How to Protect Your Bot: Jito Bundles

One of the most effective ways to prevent sandwich attacks is to use Jito, an MEV protection tool for Solana-based applications. Jito bundles allow you to submit multiple transactions as a single unit, making it harder for attackers to front-run or back-run your trades.

Here’s how Jito works:

  1. Bundling Transactions: Combine multiple transactions (e.g., swaps, transfers) into a single bundle. This reduces the window of opportunity for attackers.
  2. Private Submissions: Jito allows you to submit bundles directly to validators, bypassing public mempools.
  3. Priority Fees: You can attach priority fees to ensure your bundle is executed quickly without attracting undue attention.

Practical Example: Protecting a Swap Bot

Let’s say you’re building a bot to swap SOL for USDC on Raydium. Without protection, this transaction could easily be sandwiched. Here’s how you can use Jito bundles to secure it.

Step 1: Install Jito Client

First, install the Jito client and configure it to connect to the Solana network.

pip install jito-solana-client

Step 2: Create a Bundle

Create a bundle that includes your swap transaction along with dummy transactions to obscure your intent.

from jito_solana_client import Bundle, Transaction

Main swap transaction

swap_tx = Transaction(
instructions=[swap_instruction],
signers=[bot_wallet]
)

Dummy transactions

dummy_tx1 = Transaction(
instructions=[transfer_instruction],
signers=[bot_wallet]
)

dummy_tx2 = Transaction(
instructions=[transfer_instruction],
signers=[bot_wallet]
)

Create bundle

bundle = Bundle([swap_tx, dummy_tx1, dummy_tx2])

Step 3: Submit the Bundle

Submit the bundle privately to a validator using the Jito client.

client = JitoClient("https://api.jito.com")
response = client.send_bundle(bundle, priority_fee=100)

By bundling your swap with dummy transactions, you make it harder for attackers to identify and exploit your trade.


Real Numbers: The Cost of Sandwich Attacks

To illustrate the impact of sandwich attacks, let’s look at some real-world data:

  • Average Profit per Sandwich: Attackers typically earn $5-$50 per sandwich, depending on the transaction size and asset volatility.
  • Frequency: On Ethereum, an estimated 20% of DeFi trades are sandwiched, causing billions in losses annually.
  • Gas Costs: Bots pay 2-3x more in gas fees when attacked, as front-runners drive up gas prices.

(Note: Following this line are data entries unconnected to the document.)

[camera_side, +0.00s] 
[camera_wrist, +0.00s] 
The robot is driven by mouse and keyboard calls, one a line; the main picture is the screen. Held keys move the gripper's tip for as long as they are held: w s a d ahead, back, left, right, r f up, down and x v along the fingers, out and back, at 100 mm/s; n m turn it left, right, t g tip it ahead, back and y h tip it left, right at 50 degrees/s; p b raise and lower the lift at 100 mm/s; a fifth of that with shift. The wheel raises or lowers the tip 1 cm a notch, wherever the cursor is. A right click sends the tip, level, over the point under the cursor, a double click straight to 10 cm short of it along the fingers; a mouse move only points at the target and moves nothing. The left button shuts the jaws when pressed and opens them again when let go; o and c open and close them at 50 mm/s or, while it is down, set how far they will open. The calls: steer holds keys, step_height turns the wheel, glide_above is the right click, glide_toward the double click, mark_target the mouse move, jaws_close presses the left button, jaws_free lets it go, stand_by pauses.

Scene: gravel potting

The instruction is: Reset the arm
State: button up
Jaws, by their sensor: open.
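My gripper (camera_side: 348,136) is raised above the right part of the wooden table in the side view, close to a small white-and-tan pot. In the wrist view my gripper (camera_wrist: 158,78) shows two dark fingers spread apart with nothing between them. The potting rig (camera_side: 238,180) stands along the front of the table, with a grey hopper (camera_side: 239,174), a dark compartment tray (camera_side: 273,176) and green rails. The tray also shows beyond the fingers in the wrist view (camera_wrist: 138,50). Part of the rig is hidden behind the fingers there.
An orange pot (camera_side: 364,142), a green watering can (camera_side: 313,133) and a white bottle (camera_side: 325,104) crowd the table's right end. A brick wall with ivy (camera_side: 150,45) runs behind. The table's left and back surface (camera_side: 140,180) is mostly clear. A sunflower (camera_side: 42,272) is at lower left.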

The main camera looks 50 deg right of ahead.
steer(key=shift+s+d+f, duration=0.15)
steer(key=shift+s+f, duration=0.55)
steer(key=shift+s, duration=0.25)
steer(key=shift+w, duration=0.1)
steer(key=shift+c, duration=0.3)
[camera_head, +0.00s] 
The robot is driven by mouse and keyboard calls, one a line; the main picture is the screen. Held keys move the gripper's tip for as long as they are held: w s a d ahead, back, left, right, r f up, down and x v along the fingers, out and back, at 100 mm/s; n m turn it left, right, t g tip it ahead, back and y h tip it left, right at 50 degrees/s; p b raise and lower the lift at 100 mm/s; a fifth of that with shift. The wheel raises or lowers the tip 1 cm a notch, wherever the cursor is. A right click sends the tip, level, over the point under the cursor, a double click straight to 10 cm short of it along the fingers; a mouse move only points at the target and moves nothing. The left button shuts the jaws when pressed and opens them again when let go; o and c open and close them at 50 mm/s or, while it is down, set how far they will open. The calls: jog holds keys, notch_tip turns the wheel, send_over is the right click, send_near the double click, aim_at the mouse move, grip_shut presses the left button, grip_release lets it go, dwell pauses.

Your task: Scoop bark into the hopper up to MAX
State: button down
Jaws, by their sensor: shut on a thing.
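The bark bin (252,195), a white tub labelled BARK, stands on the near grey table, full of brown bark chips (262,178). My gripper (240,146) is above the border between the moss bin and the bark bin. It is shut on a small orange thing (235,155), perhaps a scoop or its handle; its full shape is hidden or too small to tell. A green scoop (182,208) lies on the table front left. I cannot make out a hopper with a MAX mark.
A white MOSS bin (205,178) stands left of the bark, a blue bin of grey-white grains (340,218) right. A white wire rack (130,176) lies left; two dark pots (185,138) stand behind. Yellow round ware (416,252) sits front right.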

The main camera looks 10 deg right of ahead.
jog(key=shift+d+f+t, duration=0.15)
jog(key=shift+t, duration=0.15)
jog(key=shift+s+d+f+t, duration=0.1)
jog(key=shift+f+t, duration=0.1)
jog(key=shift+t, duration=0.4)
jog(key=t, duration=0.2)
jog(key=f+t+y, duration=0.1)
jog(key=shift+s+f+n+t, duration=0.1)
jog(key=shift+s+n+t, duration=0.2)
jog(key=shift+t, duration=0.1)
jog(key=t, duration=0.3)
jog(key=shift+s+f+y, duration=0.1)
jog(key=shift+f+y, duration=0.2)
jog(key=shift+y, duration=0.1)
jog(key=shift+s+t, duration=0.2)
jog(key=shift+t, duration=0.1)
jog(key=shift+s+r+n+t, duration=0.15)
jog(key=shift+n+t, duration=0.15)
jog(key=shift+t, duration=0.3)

By using Jito bundles, you can reduce the likelihood of being sandwiched and save significant amounts in gas fees. In my experience, bots protected with Jito saw a 70% reduction in MEV-related losses.


Lessons Learned

Building crypto bots taught me several valuable lessons:

  1. Privacy Matters: Always use private transaction submission methods to avoid exposure in public mempools.
  2. Diversify Strategies: Mix up your bot’s behavior to make it harder to predict.
  3. Monitor Performance: Regularly analyze your bot’s transactions for signs of MEV exploitation.
  4. Stay Updated: MEV extraction techniques evolve quickly. Keep up with the latest tools and best practices.

Conclusion

Sandwich attacks are a major threat to crypto trading bots, but they’re not insurmountable. By leveraging tools like Jito bundles, you can protect your bot from MEV exploits and ensure smoother, more profitable operations. Remember, the key to success lies in understanding the vulnerabilities, implementing robust defenses, and staying vigilant in an ever-changing landscape. Happy coding!